I'm thinking here of visit a couple of years ago to one institution where I discussed with some prisoners and staff at length issues around two particular programmes which this institution was really very good at. Programmes around family relations and programmes around anger management. It was perfectly clear that those in that institution were profiting very seriously and extensively from what was on offer. It was equally clear that part of their daily anxiety was transfer to institutions where these services were not on offer or not at the same level, quality or intensity. So localism may be a very good slogan to sail under generally, but I would really want to push that question about parity, and equality of expectation especially as regards those matters I have just mentioned.
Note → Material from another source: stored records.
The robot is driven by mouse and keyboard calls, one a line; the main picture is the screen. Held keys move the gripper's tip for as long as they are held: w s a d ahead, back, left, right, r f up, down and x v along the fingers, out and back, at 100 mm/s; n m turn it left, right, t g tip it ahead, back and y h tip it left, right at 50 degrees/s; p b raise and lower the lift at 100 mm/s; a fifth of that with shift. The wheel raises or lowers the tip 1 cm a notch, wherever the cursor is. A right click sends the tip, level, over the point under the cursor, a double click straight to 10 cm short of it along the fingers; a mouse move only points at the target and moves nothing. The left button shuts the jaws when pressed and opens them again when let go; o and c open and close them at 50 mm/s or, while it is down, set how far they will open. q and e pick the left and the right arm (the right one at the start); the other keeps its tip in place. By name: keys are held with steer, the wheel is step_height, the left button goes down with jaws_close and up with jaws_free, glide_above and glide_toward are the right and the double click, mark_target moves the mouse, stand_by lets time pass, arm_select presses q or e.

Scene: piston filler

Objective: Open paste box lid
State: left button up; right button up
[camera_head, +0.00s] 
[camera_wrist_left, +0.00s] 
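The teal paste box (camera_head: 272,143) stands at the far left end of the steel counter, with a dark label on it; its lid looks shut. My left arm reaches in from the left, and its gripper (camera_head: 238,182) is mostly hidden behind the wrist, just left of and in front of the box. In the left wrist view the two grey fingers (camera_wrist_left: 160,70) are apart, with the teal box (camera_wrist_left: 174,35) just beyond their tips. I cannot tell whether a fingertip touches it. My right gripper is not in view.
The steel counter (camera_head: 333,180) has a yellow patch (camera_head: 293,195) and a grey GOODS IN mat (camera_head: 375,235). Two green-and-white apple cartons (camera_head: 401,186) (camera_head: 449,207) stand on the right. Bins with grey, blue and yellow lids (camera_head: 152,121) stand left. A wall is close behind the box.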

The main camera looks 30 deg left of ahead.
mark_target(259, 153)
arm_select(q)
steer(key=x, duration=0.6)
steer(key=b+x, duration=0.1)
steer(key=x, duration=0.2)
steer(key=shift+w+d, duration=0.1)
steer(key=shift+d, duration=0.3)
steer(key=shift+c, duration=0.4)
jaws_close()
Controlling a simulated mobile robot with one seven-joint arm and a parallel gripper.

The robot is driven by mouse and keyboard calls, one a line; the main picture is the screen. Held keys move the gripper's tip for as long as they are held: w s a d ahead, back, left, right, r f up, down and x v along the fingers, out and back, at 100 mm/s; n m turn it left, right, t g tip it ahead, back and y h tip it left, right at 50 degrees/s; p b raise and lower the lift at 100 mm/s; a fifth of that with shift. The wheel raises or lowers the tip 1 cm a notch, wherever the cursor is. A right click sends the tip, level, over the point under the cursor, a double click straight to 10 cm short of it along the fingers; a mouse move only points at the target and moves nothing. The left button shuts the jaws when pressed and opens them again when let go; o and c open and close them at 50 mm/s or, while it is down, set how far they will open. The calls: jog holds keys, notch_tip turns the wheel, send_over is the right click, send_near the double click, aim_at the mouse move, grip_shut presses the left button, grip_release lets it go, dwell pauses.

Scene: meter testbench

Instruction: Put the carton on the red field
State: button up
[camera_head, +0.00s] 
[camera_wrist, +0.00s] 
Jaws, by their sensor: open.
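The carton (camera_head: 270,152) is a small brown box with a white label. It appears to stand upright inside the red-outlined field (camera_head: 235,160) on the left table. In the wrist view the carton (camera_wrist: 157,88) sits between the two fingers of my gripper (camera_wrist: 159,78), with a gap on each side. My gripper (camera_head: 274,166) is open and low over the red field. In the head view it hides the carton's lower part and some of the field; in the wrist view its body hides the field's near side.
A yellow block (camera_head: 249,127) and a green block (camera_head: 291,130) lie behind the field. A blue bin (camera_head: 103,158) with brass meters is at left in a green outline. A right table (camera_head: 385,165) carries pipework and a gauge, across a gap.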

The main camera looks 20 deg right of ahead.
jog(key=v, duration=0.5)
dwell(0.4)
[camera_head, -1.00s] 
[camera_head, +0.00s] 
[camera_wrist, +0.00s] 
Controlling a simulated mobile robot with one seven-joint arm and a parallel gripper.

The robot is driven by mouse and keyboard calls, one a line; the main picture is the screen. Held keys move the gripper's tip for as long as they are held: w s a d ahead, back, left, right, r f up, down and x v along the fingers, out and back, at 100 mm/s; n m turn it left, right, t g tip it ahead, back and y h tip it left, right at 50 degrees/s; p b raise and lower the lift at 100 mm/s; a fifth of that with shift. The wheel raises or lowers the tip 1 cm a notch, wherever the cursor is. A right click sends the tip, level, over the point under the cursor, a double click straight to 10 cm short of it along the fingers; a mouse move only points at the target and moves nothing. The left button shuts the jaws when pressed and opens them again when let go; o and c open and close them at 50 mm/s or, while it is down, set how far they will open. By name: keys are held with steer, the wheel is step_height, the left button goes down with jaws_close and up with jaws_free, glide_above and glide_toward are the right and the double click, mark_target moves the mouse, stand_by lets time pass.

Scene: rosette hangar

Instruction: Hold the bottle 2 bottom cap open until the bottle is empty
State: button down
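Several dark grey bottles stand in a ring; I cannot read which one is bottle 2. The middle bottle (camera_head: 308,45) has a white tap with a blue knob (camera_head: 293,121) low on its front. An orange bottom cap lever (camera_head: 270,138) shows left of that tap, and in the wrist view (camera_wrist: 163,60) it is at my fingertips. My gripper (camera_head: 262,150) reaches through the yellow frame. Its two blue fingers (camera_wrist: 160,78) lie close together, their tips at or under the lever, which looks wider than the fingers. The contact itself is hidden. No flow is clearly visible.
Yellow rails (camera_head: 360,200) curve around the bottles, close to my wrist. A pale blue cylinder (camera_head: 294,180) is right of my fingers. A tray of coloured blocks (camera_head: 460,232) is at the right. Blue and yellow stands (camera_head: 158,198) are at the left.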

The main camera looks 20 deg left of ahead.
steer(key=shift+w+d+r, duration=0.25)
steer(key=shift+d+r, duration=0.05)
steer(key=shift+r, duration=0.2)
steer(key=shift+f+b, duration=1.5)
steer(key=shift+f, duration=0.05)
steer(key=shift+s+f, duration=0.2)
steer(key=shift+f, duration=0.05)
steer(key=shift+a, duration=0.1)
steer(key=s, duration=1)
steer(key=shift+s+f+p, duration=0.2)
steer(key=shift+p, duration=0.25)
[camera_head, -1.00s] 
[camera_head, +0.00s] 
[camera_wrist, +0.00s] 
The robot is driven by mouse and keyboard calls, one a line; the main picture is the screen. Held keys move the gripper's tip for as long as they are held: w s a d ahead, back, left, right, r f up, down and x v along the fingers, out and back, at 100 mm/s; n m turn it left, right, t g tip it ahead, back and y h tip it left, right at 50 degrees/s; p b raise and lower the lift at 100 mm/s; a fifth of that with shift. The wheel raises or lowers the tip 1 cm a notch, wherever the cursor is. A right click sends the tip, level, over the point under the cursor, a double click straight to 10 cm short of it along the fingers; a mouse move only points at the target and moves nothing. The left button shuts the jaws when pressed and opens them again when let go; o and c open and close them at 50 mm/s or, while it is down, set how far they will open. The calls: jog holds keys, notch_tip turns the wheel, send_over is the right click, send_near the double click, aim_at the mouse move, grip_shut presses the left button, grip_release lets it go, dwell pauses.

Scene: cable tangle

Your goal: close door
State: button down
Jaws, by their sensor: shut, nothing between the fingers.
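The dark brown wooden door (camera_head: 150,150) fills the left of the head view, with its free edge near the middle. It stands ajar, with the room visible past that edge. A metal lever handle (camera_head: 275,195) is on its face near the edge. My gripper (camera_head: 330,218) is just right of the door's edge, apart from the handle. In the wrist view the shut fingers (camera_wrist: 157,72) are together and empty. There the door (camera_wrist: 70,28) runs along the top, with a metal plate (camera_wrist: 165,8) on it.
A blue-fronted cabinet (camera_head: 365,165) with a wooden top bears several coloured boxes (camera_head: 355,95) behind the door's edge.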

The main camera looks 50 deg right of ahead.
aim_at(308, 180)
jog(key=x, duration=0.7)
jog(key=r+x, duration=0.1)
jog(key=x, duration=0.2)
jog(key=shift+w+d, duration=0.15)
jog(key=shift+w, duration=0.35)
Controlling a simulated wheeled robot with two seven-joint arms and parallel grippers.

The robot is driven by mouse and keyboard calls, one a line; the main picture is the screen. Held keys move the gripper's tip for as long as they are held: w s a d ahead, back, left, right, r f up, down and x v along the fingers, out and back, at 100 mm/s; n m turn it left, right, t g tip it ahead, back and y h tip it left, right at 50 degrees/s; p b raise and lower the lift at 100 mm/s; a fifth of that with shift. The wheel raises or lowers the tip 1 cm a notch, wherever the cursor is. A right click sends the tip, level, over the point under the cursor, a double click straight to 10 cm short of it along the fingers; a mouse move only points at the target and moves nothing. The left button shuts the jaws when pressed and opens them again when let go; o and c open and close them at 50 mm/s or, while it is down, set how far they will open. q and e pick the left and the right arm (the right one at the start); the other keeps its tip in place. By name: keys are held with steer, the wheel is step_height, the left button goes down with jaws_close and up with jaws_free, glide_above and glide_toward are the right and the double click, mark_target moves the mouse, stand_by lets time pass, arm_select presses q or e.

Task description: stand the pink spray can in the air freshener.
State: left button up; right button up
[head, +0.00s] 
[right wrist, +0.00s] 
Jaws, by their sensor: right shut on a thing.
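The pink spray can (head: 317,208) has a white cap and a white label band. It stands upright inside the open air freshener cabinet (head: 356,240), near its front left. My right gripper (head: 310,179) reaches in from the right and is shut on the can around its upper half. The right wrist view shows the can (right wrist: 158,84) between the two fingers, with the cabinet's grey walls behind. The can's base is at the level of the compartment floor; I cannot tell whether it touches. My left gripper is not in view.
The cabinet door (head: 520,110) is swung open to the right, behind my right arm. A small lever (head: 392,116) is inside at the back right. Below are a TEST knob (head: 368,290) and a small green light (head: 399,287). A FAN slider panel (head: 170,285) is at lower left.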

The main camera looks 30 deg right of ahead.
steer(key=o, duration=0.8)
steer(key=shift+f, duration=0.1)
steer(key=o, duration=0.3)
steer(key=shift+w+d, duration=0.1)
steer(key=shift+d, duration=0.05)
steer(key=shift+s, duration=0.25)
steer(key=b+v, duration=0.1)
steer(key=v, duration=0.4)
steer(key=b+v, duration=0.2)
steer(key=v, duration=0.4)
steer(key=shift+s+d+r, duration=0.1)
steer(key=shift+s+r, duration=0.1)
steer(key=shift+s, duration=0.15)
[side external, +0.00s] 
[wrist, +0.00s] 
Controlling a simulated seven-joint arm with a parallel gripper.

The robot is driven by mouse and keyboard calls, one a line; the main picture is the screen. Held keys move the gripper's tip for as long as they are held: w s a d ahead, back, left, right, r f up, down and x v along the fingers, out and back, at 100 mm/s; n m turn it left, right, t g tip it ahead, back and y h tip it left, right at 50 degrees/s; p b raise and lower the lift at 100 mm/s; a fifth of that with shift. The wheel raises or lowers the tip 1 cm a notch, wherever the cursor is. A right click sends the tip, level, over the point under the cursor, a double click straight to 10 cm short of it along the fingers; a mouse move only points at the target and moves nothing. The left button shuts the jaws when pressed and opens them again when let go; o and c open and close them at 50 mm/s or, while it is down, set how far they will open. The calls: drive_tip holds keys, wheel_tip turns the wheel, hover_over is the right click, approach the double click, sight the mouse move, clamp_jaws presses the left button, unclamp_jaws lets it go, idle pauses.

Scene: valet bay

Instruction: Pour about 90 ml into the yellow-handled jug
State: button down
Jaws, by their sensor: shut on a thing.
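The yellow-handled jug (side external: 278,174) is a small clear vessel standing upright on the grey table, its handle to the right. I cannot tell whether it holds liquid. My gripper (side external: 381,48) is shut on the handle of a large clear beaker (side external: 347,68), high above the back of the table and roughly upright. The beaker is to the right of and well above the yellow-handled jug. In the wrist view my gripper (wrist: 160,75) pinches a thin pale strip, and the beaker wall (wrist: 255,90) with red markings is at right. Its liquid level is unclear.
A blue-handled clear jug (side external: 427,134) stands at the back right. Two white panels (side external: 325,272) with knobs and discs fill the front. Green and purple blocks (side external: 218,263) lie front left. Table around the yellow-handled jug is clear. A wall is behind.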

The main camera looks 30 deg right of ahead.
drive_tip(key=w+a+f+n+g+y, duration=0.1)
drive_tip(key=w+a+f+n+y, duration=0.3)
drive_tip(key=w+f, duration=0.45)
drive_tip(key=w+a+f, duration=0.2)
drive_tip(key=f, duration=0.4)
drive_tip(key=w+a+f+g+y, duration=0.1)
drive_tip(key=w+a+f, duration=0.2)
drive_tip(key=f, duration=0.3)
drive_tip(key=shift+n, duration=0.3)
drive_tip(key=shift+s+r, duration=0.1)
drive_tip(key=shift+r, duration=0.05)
And if the prison population continues at anything like its present level of rather chaotic mobility, then this is quite a central problem, I would suggest.

And that takes me to another area where I should like to hear more. And that is really to do with the vulnerability in a lot of institutions of precisely these imaginative programmes of restoration which deal with the management of relationships and which deal also with questions around the imagination. I know you're going to be hearing some discussion in a few weeks' time about the arts in prison. I don't think, again, that this is a marginal or luxury item in our consideration.

I was reading over Christmas an extraordinary collection of essays by American writers, on drama in various prisons and institutions in the USA. It contained some of the most moving pieces I've read in a very long time, about precisely education in empathy and the equipment of people to see themselves afresh in this context. Now in a financial situation such as the one we're in, things like this are almost bound to look to some people like luxuries. I'd like to know what the safeguards would be around this kind of work which really does enable people within penal institutions to see themselves afresh in these imaginative and artistic ways, as well as the more obvious ways of counselling programmes of a more traditional kind.

I'm aware that (reported today) support networks – in this case the women offenders' support network and also prisoner mentoring schemes – are likely to be at risk as funding is squeezed. So those are some of the areas where I would like to hear rather more robust assurance in the Green Paper and discussion. These are questions touched on from time to time but the emphasis tends to be – understandably and not entirely wrongly – on the use of existing mechanisms of control rather than what might be said about mechanisms of 'opening up' the prisoner as a person. Understandably, because that is in one sense how you sell some of this to a not always very sympathetic public, but also because inevitably prison is about the exercise of force and we can't deny that. But how we put flesh on the excellent things said in general about restoration here, I'll wait with interest to hear.